* **WHAT TO DO**
Copy the entries below exactly. Images do not belong in the copy.

* **RECORD EXTRACTS**
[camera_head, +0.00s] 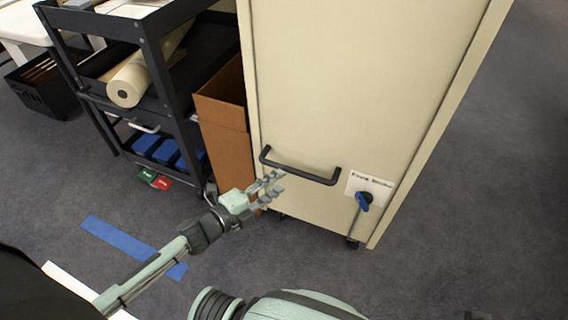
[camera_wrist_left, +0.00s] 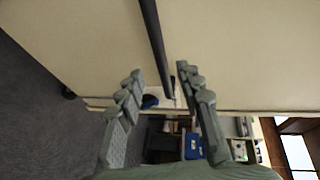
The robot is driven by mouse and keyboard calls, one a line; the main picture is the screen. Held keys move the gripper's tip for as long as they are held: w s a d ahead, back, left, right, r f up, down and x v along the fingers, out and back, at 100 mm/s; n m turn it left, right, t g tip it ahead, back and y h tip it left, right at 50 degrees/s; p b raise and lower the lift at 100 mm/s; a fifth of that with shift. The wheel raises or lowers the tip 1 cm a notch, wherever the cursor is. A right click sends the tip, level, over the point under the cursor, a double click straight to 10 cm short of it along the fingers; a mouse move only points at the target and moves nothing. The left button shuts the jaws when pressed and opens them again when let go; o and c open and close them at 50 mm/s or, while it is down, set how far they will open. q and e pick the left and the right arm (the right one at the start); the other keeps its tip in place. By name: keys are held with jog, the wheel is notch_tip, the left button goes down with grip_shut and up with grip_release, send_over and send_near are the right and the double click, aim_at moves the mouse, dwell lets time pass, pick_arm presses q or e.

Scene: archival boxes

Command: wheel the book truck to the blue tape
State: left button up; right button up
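The book truck appears to be the tall cream unit (camera_head: 345,90) on small casters, with a black bar handle (camera_head: 300,173) low on its end panel. A blue tape strip (camera_head: 115,238) lies on the floor to its left, partly covered by my left arm. My left gripper (camera_head: 273,188) is open at the handle's left end. In the left wrist view the handle (camera_wrist_left: 158,45) runs between the lines of the open fingers (camera_wrist_left: 165,90), which do not grip it; exact contact cannot be told. My right gripper is not in view.
A black shelf cart (camera_head: 158,65) with a paper roll (camera_head: 130,85) and blue boxes (camera_head: 165,152) stands left of the truck. A cardboard box (camera_head: 225,130) stands between them. Green and red items (camera_head: 155,180) lie near the cart. Grey floor is clear at right.

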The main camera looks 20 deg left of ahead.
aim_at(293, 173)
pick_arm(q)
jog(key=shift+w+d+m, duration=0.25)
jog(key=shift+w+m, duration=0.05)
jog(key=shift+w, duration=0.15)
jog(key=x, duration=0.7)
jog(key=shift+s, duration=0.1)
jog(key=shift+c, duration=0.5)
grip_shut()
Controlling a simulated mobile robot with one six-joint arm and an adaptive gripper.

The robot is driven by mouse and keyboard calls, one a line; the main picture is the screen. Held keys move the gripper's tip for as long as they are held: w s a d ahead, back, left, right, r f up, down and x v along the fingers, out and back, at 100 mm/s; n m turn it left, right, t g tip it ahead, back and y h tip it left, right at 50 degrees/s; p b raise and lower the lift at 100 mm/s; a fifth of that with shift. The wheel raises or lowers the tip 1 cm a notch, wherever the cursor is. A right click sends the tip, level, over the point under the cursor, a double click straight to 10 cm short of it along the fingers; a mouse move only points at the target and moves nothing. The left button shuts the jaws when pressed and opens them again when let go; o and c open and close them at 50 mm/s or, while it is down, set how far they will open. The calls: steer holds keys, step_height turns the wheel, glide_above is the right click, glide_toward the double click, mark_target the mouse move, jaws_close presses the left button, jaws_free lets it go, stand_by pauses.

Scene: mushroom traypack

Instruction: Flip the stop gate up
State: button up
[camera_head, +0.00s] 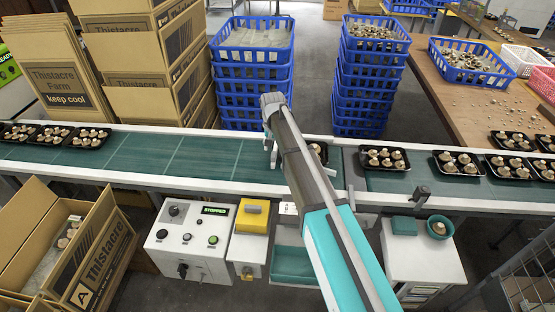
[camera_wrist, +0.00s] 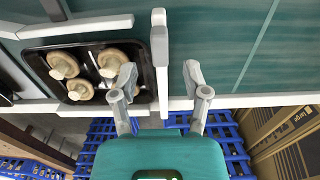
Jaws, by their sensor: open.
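The stop gate (camera_wrist: 159,48) shows in the wrist view as a narrow pale bar beside a black mushroom tray (camera_wrist: 43,62). My gripper (camera_wrist: 160,76) is open, with one finger on each side of the bar's line. I see a gap on both sides, smaller on the tray side; whether a finger touches the bar is unclear. In the head view my gripper (camera_head: 270,146) is over the conveyor's far side, and my arm covers much of the gate area. Part of the stopped tray shows just right of my arm.
The conveyor belt (camera_head: 200,158) is clear just left of my gripper. Mushroom trays stand farther left and right on it. A control box (camera_head: 190,245) with a lit STOPPED display is in front. Blue crates (camera_head: 252,85) and cardboard boxes (camera_head: 150,60) stand behind the belt.

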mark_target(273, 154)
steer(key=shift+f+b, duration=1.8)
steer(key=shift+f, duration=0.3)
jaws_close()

* **EXERCISE ANSWER**
[camera_head, +0.00s] 
[camera_wrist_left, +0.00s] 
The robot is driven by mouse and keyboard calls, one a line; the main picture is the screen. Held keys move the gripper's tip for as long as they are held: w s a d ahead, back, left, right, r f up, down and x v along the fingers, out and back, at 100 mm/s; n m turn it left, right, t g tip it ahead, back and y h tip it left, right at 50 degrees/s; p b raise and lower the lift at 100 mm/s; a fifth of that with shift. The wheel raises or lowers the tip 1 cm a notch, wherever the cursor is. A right click sends the tip, level, over the point under the cursor, a double click straight to 10 cm short of it along the fingers; a mouse move only points at the target and moves nothing. The left button shuts the jaws when pressed and opens them again when let go; o and c open and close them at 50 mm/s or, while it is down, set how far they will open. q and e pick the left and the right arm (the right one at the start); the other keeps its tip in place. By name: keys are held with jog, the wheel is notch_tip, the left button goes down with grip_shut and up with grip_release, send_over and send_near are the right and the double click, aim_at moves the mouse, dwell lets time pass, pick_arm presses q or e.

Scene: archival boxes

Command: wheel the book truck to the blue tape
State: left button up; right button up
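The book truck appears to be the tall cream unit (camera_head: 345,90) on small casters, with a black bar handle (camera_head: 300,173) low on its end panel. A blue tape strip (camera_head: 115,238) lies on the floor to its left, partly covered by my left arm. My left gripper (camera_head: 273,188) is open at the handle's left end. In the left wrist view the handle (camera_wrist_left: 158,45) runs between the lines of the open fingers (camera_wrist_left: 165,90), which do not grip it; exact contact cannot be told. My right gripper is not in view.
A black shelf cart (camera_head: 158,65) with a paper roll (camera_head: 130,85) and blue boxes (camera_head: 165,152) stands left of the truck. A cardboard box (camera_head: 225,130) stands between them. Green and red items (camera_head: 155,180) lie near the cart. Grey floor is clear at right.

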The main camera looks 20 deg left of ahead.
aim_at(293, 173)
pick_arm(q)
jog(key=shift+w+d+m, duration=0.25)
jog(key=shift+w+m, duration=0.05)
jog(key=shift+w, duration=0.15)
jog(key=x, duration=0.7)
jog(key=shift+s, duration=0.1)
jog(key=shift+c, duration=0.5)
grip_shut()
Controlling a simulated mobile robot with one six-joint arm and an adaptive gripper.

The robot is driven by mouse and keyboard calls, one a line; the main picture is the screen. Held keys move the gripper's tip for as long as they are held: w s a d ahead, back, left, right, r f up, down and x v along the fingers, out and back, at 100 mm/s; n m turn it left, right, t g tip it ahead, back and y h tip it left, right at 50 degrees/s; p b raise and lower the lift at 100 mm/s; a fifth of that with shift. The wheel raises or lowers the tip 1 cm a notch, wherever the cursor is. A right click sends the tip, level, over the point under the cursor, a double click straight to 10 cm short of it along the fingers; a mouse move only points at the target and moves nothing. The left button shuts the jaws when pressed and opens them again when let go; o and c open and close them at 50 mm/s or, while it is down, set how far they will open. The calls: steer holds keys, step_height turns the wheel, glide_above is the right click, glide_toward the double click, mark_target the mouse move, jaws_close presses the left button, jaws_free lets it go, stand_by pauses.

Scene: mushroom traypack

Instruction: Flip the stop gate up
State: button up
[camera_head, +0.00s] 
[camera_wrist, +0.00s] 
Jaws, by their sensor: open.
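The stop gate (camera_wrist: 159,48) shows in the wrist view as a narrow pale bar beside a black mushroom tray (camera_wrist: 43,62). My gripper (camera_wrist: 160,76) is open, with one finger on each side of the bar's line. I see a gap on both sides, smaller on the tray side; whether a finger touches the bar is unclear. In the head view my gripper (camera_head: 270,146) is over the conveyor's far side, and my arm covers much of the gate area. Part of the stopped tray shows just right of my arm.
The conveyor belt (camera_head: 200,158) is clear just left of my gripper. Mushroom trays stand farther left and right on it. A control box (camera_head: 190,245) with a lit STOPPED display is in front. Blue crates (camera_head: 252,85) and cardboard boxes (camera_head: 150,60) stand behind the belt.

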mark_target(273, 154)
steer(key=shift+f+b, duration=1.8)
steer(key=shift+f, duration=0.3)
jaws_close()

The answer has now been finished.